▶ _Given instruction_
Quote the records that follow in full, leaving the pictures out.
**** Task input
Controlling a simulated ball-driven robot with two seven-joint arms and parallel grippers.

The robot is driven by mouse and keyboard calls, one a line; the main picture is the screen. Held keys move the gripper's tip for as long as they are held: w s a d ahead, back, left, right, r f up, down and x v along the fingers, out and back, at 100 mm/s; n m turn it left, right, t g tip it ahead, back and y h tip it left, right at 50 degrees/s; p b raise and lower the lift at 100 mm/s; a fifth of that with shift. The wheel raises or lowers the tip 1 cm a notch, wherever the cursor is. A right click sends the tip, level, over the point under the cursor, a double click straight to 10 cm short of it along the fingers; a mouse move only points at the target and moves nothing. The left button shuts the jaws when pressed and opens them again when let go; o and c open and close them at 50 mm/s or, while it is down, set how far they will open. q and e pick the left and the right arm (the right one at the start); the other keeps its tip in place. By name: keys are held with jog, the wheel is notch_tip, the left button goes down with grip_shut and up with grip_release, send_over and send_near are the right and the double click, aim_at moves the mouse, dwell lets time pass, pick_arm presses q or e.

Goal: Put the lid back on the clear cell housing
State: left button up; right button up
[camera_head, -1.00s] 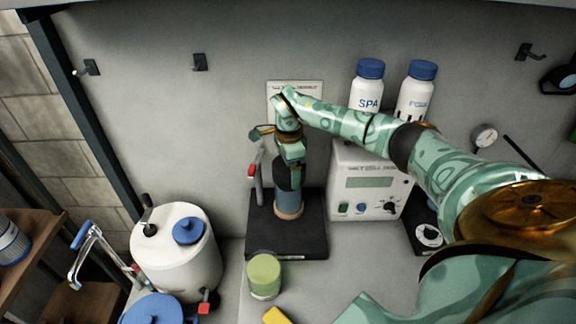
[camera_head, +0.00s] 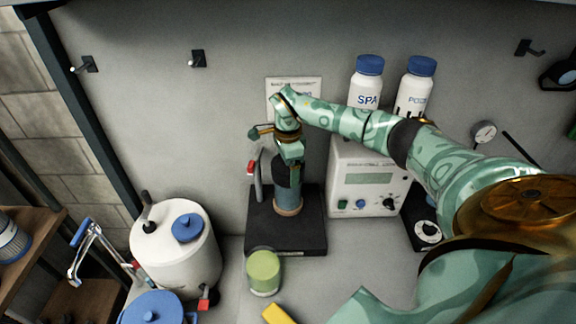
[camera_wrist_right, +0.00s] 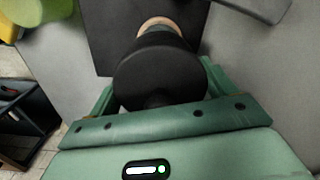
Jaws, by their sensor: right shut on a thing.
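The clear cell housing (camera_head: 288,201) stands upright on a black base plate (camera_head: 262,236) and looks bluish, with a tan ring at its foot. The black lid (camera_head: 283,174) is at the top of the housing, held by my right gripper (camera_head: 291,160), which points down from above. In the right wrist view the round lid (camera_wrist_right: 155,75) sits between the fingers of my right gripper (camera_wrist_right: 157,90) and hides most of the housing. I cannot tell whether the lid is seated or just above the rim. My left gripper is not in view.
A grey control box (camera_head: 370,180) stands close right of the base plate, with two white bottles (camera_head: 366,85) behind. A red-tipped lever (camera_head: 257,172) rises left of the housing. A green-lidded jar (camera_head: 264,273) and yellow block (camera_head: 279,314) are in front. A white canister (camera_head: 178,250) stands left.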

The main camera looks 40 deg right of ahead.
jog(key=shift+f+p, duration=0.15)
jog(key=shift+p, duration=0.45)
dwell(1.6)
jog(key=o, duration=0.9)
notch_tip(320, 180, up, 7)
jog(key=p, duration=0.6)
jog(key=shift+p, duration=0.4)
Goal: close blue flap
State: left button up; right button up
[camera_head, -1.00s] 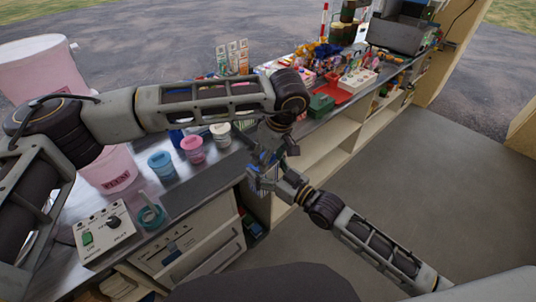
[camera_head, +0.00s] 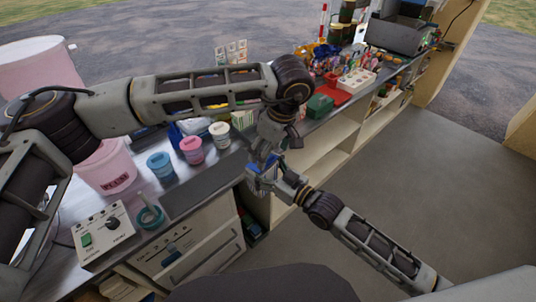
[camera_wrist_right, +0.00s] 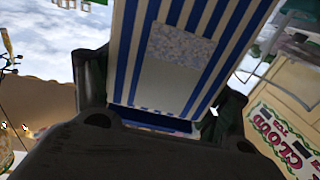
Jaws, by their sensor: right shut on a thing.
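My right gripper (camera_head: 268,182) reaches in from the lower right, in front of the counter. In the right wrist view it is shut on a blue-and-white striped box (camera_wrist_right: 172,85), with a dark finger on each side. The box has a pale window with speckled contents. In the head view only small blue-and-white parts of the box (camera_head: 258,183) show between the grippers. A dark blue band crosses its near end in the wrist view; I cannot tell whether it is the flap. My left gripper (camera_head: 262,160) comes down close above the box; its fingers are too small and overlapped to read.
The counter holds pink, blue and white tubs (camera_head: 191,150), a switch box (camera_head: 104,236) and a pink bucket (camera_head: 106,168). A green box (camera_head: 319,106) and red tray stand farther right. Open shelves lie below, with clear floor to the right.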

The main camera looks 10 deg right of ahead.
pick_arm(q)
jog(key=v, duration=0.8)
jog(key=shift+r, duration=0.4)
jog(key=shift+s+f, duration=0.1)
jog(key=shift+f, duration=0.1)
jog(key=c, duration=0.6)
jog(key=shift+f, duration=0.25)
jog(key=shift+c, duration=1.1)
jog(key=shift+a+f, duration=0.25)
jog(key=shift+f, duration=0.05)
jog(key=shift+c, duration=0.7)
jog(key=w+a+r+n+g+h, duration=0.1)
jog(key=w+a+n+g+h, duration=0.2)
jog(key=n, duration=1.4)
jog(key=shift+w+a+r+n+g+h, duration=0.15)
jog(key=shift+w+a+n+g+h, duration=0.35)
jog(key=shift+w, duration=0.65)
********
▶ _Result_
Controlling a simulated ball-driven robot with two seven-joint arms and parallel grippers.

The robot is driven by mouse and keyboard calls, one a line; the main picture is the screen. Held keys move the gripper's tip for as long as they are held: w s a d ahead, back, left, right, r f up, down and x v along the fingers, out and back, at 100 mm/s; n m turn it left, right, t g tip it ahead, back and y h tip it left, right at 50 degrees/s; p b raise and lower the lift at 100 mm/s; a fifth of that with shift. The wheel raises or lowers the tip 1 cm a notch, wherever the cursor is. A right click sends the tip, level, over the point under the cursor, a double click straight to 10 cm short of it along the fingers; a mouse move only points at the target and moves nothing. The left button shuts the jaws when pressed and opens them again when let go; o and c open and close them at 50 mm/s or, while it is down, set how far they will open. q and e pick the left and the right arm (the right one at the start); the other keeps its tip in place. By name: keys are held with jog, the wheel is notch_tip, the left button goes down with grip_shut and up with grip_release, send_over and send_near are the right and the double click, aim_at moves the mouse, dwell lets time pass, pick_arm presses q or e.

Goal: Put the lid back on the clear cell housing
State: left button up; right button up
[camera_head, -1.00s] 
[camera_head, +0.00s] 
[camera_wrist_right, +0.00s] 
Jaws, by their sensor: right shut on a thing.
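The clear cell housing (camera_head: 288,201) stands upright on a black base plate (camera_head: 262,236) and looks bluish, with a tan ring at its foot. The black lid (camera_head: 283,174) is at the top of the housing, held by my right gripper (camera_head: 291,160), which points down from above. In the right wrist view the round lid (camera_wrist_right: 155,75) sits between the fingers of my right gripper (camera_wrist_right: 157,90) and hides most of the housing. I cannot tell whether the lid is seated or just above the rim. My left gripper is not in view.
A grey control box (camera_head: 370,180) stands close right of the base plate, with two white bottles (camera_head: 366,85) behind. A red-tipped lever (camera_head: 257,172) rises left of the housing. A green-lidded jar (camera_head: 264,273) and yellow block (camera_head: 279,314) are in front. A white canister (camera_head: 178,250) stands left.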

The main camera looks 40 deg right of ahead.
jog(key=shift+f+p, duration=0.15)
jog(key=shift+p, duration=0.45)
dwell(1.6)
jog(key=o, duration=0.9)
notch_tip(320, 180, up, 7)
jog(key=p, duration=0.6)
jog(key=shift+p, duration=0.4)
Goal: close blue flap
State: left button up; right button up
[camera_head, -1.00s] 
[camera_head, +0.00s] 
[camera_wrist_right, +0.00s] 
Jaws, by their sensor: right shut on a thing.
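My right gripper (camera_head: 268,182) reaches in from the lower right, in front of the counter. In the right wrist view it is shut on a blue-and-white striped box (camera_wrist_right: 172,85), with a dark finger on each side. The box has a pale window with speckled contents. In the head view only small blue-and-white parts of the box (camera_head: 258,183) show between the grippers. A dark blue band crosses its near end in the wrist view; I cannot tell whether it is the flap. My left gripper (camera_head: 262,160) comes down close above the box; its fingers are too small and overlapped to read.
The counter holds pink, blue and white tubs (camera_head: 191,150), a switch box (camera_head: 104,236) and a pink bucket (camera_head: 106,168). A green box (camera_head: 319,106) and red tray stand farther right. Open shelves lie below, with clear floor to the right.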

The main camera looks 10 deg right of ahead.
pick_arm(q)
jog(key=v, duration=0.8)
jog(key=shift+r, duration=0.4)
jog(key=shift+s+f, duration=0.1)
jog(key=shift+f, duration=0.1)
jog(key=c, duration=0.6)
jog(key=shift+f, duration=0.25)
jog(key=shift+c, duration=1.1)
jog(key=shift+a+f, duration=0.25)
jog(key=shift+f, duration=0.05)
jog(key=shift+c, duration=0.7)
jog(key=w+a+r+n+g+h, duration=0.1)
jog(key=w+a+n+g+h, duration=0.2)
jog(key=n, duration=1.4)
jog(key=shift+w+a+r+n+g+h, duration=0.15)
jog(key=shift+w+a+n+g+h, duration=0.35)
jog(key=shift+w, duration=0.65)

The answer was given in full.